One of my main methodologies, one I’m sure the
reader is by now quite familiar with, is the use of three timeframes. The ‘middle’ timeframe
is the traded timeframe, the longer timeframe is used for context, and
the shorter timeframe is used to fine-tune an entry into the trade. What I will
be presenting here amounts to dropping down yet one more timeframe, to fine-
tune the entry even more. This is not a ‘trick’ whose use I take lightly,
however.
What I mean by that is, I have to be careful
not to indiscriminately start going down to a lower timeframe than my entry
trigger timeframe. To do so may introduce a timeframe that is way too small
with respect to the traded timeframe to have any real meaning. The ‘sensitivity’ is simply far too great.
What I am doing with this technique is different, though. I am looking at the
entry chart like it is a trading problem in its own right, and looking to solve
that entry problem.
The entry problem on the entry chart, though,
is just the same as the original entry problem. Confused? You shouldn’t be. If
we have a traded timeframe chart and we drop down to a lower timeframe for
entry once we
have penetrated the potential trade area,
and we find that the entry chart has a potential trade area (the 50%
retracement), why not apply the very same technique again? That’s the premise
here, and for my trading it’s a valid premise.

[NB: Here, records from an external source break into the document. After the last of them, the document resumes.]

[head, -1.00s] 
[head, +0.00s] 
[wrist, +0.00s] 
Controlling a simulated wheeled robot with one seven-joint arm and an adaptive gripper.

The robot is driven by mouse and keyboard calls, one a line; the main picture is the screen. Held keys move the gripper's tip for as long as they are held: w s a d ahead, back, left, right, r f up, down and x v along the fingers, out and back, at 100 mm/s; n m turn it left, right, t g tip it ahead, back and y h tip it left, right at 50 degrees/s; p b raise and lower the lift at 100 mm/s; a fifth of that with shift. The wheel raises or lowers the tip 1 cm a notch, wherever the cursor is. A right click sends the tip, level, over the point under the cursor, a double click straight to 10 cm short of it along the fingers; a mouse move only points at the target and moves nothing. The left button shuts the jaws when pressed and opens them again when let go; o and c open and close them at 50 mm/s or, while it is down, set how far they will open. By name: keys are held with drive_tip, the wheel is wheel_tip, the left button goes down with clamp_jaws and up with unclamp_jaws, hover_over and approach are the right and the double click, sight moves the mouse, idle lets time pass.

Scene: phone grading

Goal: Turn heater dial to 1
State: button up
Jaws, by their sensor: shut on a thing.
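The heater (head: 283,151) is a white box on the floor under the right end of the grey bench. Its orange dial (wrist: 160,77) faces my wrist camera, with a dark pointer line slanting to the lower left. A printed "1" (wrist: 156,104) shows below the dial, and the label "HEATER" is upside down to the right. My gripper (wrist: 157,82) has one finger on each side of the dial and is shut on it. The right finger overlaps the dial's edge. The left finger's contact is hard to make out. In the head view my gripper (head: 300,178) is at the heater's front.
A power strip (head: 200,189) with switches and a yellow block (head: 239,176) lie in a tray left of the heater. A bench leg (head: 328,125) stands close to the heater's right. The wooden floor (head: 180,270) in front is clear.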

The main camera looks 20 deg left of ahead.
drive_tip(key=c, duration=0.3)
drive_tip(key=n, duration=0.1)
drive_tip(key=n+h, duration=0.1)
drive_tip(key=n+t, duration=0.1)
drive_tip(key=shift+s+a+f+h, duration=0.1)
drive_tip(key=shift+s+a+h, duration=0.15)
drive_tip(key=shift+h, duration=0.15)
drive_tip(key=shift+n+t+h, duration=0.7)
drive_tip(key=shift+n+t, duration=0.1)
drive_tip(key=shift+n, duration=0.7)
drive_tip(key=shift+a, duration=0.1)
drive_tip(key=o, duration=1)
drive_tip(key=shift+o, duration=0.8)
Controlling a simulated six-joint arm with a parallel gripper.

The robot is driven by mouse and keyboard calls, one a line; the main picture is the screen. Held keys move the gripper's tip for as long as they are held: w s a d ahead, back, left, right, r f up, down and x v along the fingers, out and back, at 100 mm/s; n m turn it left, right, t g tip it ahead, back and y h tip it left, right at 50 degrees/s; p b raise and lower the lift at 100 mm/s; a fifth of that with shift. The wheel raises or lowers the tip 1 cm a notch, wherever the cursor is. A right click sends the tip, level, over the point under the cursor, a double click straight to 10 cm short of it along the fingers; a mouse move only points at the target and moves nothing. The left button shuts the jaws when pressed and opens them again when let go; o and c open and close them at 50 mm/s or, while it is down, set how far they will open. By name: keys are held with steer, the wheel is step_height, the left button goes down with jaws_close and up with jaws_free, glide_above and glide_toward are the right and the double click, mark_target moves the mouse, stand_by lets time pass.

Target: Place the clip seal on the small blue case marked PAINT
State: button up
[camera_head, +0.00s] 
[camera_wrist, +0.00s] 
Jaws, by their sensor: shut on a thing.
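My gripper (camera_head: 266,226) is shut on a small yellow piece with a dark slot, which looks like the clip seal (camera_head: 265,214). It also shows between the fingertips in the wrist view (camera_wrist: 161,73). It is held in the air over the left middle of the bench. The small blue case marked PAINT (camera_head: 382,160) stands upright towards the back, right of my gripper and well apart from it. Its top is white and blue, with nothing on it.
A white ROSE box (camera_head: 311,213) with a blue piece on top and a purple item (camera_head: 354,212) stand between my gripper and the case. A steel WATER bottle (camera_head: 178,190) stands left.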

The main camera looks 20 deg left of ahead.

I am only applying this technique to pullbacks
that are part of an acceptable swing-point formation, and only once the
pullback has penetrated the minimum 50% retracement. I generally don’t apply it
in other circumstances. I have exceptions, but only because I’ve experimented
extensively with the technique and found other ways to apply it. As with any
technique, whether it is one if my techniques or one from any other source,
each trader should experiment and decide if it will work for him or her, and
under what circumstances.
Let’s look at that MSFT example from chapter
7. The following chart is from figure 7.9. Recall that MSFT has penetrated the
potential trade area around $25.40 and reversed. MSFT then began to form a
swing-high point and pullback that met my criteria. The chart is the lower
(trigger) timeframe. The 50% minimum retracement I look for is labeled. See
figure 9.1.
MSFT hasn’t yet hit the 50% minimum
retracement, so let’s advance forward one more bar. See figure 9.2.
MSFT has now penetrated the 50% minimum
retracement area, and I can now consider a trigger. Here’s where I see the
similarity with the initial trade process. What if I presented this chart and
said I have a potential trade area at the 50% retracement. Now I want to dial
down to a lower timeframe and look for an entry. Likely, you would see that as
a valid plan.
The only difference I can see is that the 50%
retracement is just one number, not a grouping of numbers. Normally, I trade
areas I think have a preponderance of reasons for significance, at least as far
as my experience tells me. (They don’t necessarily have to be Fibonacci
groupings, just solid potential trading areas.) That’s why I am confident to
consider it as a potential trade area.
Remember the ‘Plan for a Trade’. It includes
an area to trade, an area you have decided you think gives you an edge, an area
you think something is likely to happen. This trade, redone as a standalone,
simply doesn’t have that. That’s why I say I don’t want to just apply the
technique at random, so to speak. I have found the technique works for me
because it is a refinement of a valid trade premise I have laid out.
As long as I apply it in this context, I think
it is useful to me. What I am trying to convey is, don’t just apply it whenever
you want to any situation you want. It then becomes out of context, and as I
have pointed out so many times, without context, I find very little value in
any technique, regardless of at what stage of the trading plan it is applied.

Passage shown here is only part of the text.